_THE REQUEST_
Pick out all lines in the listing holding the string "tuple" and copy them.
•••••
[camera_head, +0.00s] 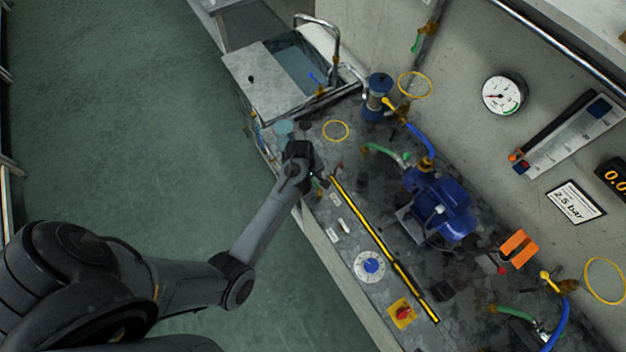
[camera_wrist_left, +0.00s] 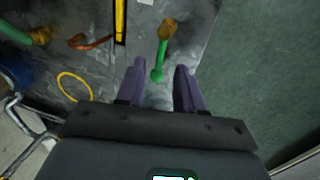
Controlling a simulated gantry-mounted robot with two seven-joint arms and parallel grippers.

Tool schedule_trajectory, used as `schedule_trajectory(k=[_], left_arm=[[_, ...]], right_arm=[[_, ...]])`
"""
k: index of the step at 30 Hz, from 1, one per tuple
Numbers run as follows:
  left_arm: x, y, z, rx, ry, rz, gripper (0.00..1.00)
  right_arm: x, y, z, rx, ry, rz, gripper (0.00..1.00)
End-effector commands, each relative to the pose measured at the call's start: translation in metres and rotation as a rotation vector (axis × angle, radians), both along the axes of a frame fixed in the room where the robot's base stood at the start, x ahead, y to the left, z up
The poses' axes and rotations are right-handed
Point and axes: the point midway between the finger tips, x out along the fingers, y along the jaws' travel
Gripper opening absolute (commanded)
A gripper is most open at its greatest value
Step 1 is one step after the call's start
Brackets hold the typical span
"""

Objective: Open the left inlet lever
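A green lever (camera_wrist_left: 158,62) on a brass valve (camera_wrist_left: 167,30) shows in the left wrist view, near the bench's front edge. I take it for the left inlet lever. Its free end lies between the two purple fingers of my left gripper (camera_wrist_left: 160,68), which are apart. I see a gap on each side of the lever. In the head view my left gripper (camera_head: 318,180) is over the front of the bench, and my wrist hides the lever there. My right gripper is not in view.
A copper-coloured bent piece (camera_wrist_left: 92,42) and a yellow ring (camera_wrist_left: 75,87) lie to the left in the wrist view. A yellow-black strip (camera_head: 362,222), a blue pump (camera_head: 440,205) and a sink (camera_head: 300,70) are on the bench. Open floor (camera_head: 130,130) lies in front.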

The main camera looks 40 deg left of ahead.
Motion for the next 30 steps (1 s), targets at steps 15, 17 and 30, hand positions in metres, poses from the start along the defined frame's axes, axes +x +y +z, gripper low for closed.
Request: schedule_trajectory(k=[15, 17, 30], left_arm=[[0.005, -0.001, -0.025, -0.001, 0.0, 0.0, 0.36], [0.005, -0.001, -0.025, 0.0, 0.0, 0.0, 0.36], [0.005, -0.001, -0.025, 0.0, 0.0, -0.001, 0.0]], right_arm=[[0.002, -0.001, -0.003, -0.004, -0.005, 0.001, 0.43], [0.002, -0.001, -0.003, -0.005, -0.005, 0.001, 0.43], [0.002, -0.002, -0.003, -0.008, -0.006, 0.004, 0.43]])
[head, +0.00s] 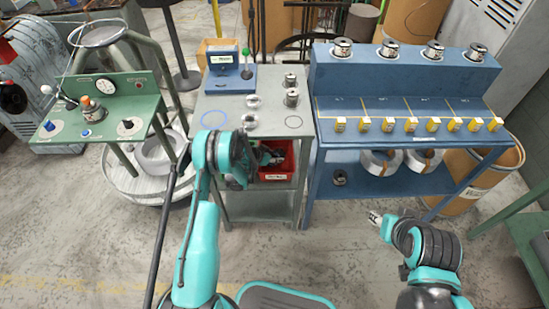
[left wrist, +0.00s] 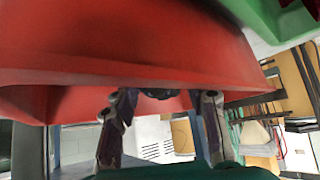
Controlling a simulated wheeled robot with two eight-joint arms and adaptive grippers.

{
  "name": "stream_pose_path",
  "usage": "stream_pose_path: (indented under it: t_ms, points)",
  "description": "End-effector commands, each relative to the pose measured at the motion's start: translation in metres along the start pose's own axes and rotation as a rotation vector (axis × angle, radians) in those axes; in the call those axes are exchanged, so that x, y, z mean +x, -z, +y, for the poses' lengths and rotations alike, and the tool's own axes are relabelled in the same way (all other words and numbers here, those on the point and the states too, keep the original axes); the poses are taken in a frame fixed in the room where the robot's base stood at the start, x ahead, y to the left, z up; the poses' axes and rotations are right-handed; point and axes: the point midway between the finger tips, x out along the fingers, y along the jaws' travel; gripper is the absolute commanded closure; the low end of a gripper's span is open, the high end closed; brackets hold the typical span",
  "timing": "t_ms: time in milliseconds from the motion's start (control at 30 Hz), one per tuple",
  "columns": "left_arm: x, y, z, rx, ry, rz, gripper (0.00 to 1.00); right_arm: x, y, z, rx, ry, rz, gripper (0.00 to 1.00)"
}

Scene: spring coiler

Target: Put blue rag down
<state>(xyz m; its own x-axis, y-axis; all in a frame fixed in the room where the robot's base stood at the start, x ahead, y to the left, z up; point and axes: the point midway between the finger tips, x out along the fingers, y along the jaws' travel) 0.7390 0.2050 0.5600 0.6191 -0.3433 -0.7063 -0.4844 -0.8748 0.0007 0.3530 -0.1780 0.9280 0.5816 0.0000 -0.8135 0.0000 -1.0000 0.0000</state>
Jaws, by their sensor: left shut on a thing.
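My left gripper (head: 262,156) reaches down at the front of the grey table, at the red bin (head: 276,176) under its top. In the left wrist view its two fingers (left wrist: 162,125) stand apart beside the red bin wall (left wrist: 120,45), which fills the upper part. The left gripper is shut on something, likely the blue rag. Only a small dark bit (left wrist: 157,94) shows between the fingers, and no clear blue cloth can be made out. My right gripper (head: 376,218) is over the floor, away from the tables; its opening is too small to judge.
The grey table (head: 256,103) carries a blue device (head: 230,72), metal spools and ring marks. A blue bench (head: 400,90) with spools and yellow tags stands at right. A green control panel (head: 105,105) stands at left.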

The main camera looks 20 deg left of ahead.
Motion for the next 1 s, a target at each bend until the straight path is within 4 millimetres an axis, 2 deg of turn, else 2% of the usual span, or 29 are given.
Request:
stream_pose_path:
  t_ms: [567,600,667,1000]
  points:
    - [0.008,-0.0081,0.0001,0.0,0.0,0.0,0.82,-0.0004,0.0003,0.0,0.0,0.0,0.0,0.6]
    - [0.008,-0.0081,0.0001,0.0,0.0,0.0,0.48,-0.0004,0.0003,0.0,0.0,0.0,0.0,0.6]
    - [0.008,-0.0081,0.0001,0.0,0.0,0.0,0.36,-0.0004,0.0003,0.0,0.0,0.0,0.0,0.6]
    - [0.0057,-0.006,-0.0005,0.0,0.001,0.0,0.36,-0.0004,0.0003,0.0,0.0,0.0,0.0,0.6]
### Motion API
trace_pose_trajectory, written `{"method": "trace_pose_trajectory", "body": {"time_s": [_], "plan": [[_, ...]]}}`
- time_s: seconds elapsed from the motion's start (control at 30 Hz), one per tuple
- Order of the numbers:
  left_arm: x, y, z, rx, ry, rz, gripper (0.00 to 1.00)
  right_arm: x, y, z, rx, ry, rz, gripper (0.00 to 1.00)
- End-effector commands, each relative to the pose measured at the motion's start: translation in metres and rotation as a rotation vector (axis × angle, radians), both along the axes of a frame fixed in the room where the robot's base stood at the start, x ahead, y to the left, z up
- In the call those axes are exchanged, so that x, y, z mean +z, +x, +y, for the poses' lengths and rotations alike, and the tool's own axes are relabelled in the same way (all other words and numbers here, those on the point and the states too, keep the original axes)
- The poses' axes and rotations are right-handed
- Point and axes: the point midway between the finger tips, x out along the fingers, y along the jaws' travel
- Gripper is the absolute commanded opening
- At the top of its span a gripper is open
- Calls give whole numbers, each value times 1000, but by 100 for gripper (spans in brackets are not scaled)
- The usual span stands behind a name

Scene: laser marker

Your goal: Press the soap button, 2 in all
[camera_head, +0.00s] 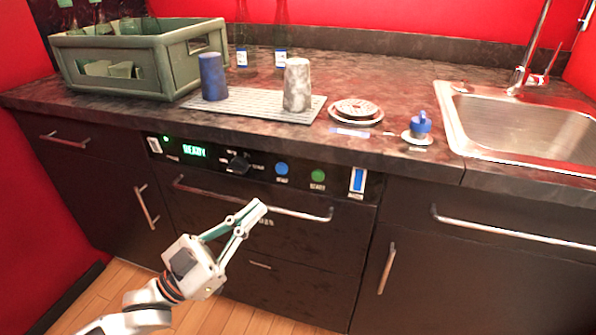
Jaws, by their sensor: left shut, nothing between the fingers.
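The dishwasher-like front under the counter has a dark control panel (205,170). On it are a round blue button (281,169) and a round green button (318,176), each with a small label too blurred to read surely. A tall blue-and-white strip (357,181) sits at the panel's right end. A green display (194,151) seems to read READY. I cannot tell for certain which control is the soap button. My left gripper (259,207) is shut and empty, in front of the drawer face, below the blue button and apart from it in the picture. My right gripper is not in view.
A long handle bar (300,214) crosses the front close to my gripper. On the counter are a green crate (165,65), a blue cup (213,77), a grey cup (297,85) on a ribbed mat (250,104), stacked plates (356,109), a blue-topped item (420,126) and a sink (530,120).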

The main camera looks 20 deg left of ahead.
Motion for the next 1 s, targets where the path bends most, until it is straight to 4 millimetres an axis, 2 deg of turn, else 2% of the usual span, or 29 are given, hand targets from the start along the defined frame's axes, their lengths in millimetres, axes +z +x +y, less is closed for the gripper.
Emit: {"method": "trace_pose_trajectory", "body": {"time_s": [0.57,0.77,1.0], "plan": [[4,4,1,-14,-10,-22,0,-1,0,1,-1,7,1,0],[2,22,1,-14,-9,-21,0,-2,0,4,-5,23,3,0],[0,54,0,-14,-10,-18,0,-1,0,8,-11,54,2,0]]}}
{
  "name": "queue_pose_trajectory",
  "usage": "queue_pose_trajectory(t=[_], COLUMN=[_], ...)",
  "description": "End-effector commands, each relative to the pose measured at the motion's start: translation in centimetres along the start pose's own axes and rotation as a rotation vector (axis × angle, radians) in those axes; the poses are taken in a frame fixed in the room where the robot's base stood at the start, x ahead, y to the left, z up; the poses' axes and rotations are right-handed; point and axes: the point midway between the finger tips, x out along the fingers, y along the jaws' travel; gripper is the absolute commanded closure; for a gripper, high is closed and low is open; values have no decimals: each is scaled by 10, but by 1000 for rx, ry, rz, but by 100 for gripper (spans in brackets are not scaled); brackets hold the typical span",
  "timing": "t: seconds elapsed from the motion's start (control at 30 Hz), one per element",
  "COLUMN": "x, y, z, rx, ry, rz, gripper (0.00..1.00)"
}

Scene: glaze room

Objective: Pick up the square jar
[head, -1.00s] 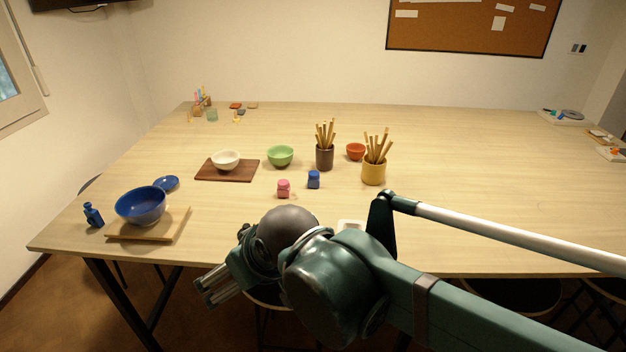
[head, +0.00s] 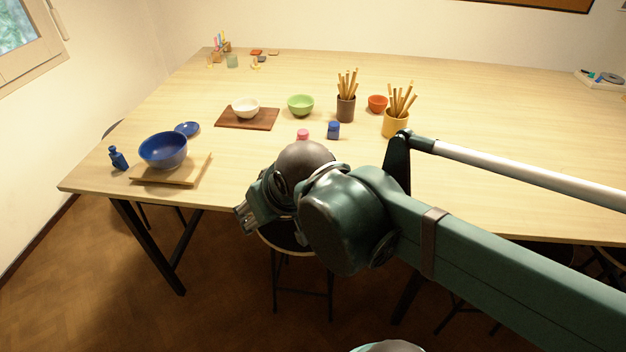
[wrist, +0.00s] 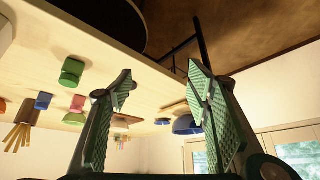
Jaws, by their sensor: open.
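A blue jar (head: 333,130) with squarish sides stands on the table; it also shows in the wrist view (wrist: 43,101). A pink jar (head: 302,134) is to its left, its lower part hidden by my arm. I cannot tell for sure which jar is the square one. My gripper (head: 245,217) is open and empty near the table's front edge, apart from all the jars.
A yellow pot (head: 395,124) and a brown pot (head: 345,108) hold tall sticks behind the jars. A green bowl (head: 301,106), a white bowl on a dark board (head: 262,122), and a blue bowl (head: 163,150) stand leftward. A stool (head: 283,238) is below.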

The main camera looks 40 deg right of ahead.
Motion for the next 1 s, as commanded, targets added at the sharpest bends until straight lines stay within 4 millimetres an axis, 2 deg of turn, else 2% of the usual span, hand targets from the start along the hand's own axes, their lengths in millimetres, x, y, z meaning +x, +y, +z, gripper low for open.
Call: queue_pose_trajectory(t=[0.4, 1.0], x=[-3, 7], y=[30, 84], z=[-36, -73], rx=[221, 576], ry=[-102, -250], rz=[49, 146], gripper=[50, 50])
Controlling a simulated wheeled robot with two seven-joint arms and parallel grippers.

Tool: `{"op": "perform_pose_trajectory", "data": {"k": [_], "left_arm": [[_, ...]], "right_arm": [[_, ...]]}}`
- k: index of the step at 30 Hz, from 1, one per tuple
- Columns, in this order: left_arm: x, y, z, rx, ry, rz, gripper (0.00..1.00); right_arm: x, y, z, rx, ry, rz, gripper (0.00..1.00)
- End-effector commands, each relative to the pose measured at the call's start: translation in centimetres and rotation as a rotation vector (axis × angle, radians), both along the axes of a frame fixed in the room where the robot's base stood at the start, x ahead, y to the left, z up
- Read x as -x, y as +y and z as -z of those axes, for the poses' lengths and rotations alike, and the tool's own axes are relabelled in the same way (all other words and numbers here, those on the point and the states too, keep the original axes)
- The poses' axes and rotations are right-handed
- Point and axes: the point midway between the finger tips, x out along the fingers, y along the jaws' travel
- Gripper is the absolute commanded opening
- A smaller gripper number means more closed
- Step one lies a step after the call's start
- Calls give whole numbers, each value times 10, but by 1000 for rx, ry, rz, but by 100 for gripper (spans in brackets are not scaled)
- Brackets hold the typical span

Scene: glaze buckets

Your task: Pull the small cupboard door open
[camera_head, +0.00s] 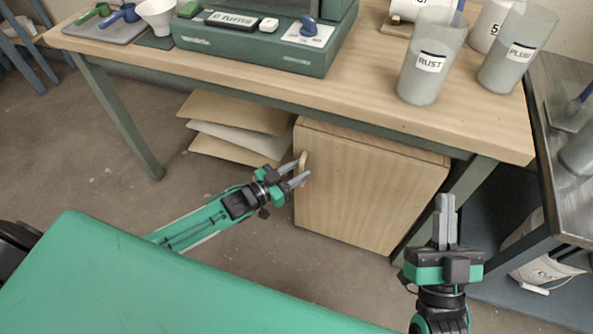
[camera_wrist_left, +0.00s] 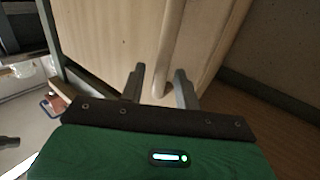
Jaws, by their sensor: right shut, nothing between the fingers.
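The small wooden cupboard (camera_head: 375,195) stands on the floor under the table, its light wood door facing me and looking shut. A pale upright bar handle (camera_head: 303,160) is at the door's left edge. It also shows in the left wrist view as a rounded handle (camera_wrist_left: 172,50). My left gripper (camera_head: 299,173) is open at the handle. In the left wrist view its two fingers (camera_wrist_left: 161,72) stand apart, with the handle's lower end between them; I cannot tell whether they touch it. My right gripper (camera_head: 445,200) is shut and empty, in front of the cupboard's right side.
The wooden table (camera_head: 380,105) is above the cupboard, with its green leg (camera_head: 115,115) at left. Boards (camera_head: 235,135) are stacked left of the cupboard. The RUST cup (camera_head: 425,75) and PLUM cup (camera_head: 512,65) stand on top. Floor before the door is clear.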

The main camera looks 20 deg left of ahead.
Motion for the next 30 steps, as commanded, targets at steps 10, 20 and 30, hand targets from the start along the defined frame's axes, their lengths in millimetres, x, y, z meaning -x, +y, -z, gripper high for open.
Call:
•••••
_RESPONSE_
k: index of the step at 30 Hz, from 1, one per tuple
  "timing": "t_ms: time in milliseconds from the motion's start (control at 30 Hz), one per tuple",
- time_s: seconds elapsed from the motion's start (control at 30 Hz), one per tuple
- k: index of the step at 30 Hz, from 1, one per tuple

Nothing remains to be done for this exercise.